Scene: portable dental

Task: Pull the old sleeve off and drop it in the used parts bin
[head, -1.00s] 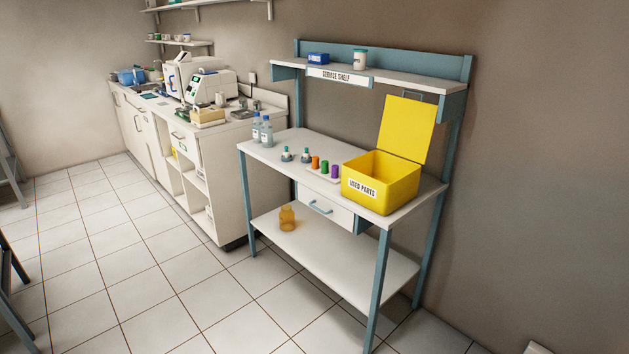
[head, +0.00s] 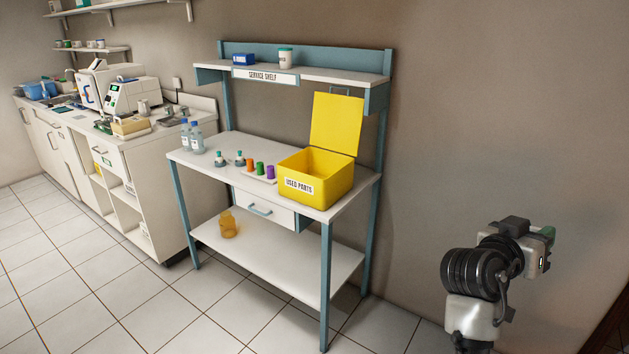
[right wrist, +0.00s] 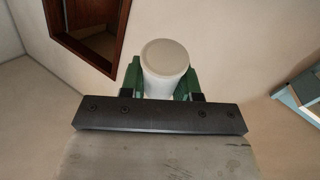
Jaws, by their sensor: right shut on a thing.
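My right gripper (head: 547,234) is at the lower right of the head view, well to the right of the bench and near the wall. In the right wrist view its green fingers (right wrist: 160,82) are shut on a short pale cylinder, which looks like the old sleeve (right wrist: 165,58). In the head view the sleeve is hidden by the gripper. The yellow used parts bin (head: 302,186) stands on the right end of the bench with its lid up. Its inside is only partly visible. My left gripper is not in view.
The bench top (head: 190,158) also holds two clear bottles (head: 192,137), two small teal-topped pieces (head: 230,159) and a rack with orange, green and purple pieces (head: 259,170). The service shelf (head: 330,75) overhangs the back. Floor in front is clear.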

+-------+

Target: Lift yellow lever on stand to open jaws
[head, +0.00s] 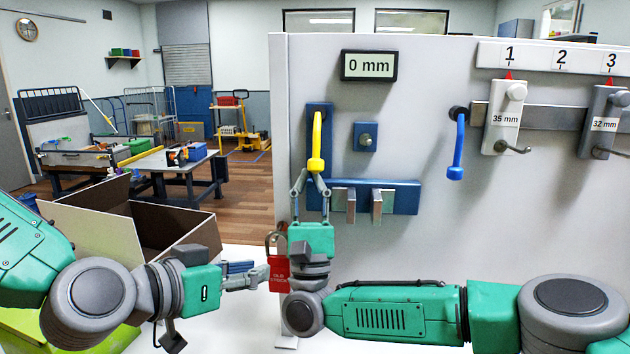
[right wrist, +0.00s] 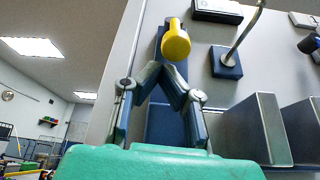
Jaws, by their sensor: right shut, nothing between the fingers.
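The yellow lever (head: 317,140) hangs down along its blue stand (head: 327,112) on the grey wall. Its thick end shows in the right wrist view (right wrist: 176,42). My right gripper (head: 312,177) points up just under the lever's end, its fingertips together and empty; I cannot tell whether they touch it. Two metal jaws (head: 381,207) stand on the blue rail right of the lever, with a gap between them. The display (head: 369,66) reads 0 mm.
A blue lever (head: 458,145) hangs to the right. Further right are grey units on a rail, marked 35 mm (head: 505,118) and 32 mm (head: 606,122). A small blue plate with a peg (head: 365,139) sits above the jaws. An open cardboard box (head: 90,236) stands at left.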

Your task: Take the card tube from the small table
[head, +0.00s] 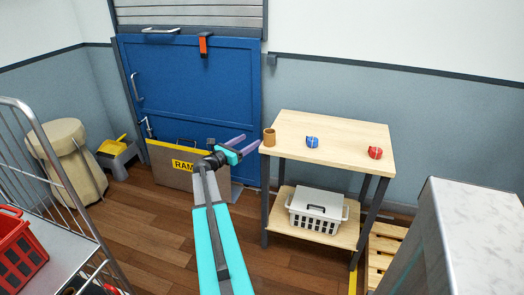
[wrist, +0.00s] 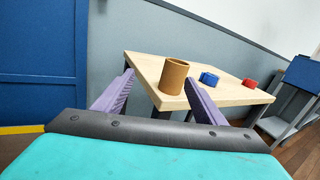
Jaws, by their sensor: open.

+-------+

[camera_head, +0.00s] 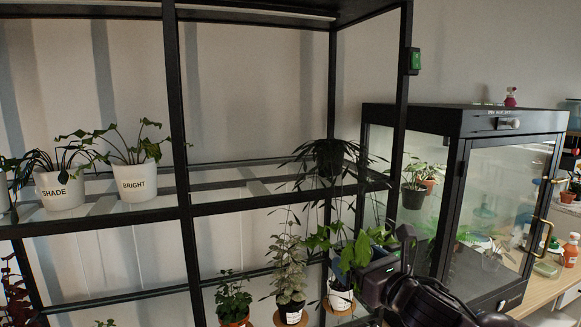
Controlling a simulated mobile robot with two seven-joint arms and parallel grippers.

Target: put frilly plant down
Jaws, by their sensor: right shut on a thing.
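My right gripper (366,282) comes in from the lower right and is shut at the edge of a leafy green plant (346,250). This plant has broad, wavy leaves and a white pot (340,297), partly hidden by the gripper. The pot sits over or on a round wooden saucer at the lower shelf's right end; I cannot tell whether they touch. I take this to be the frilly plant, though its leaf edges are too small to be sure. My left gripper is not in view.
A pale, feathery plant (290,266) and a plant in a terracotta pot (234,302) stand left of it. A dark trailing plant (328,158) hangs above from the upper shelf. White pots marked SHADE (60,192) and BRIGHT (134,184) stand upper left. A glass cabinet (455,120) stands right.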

+-------+

Check each line of the data above for the string "Target" and report only how many lines have it.

2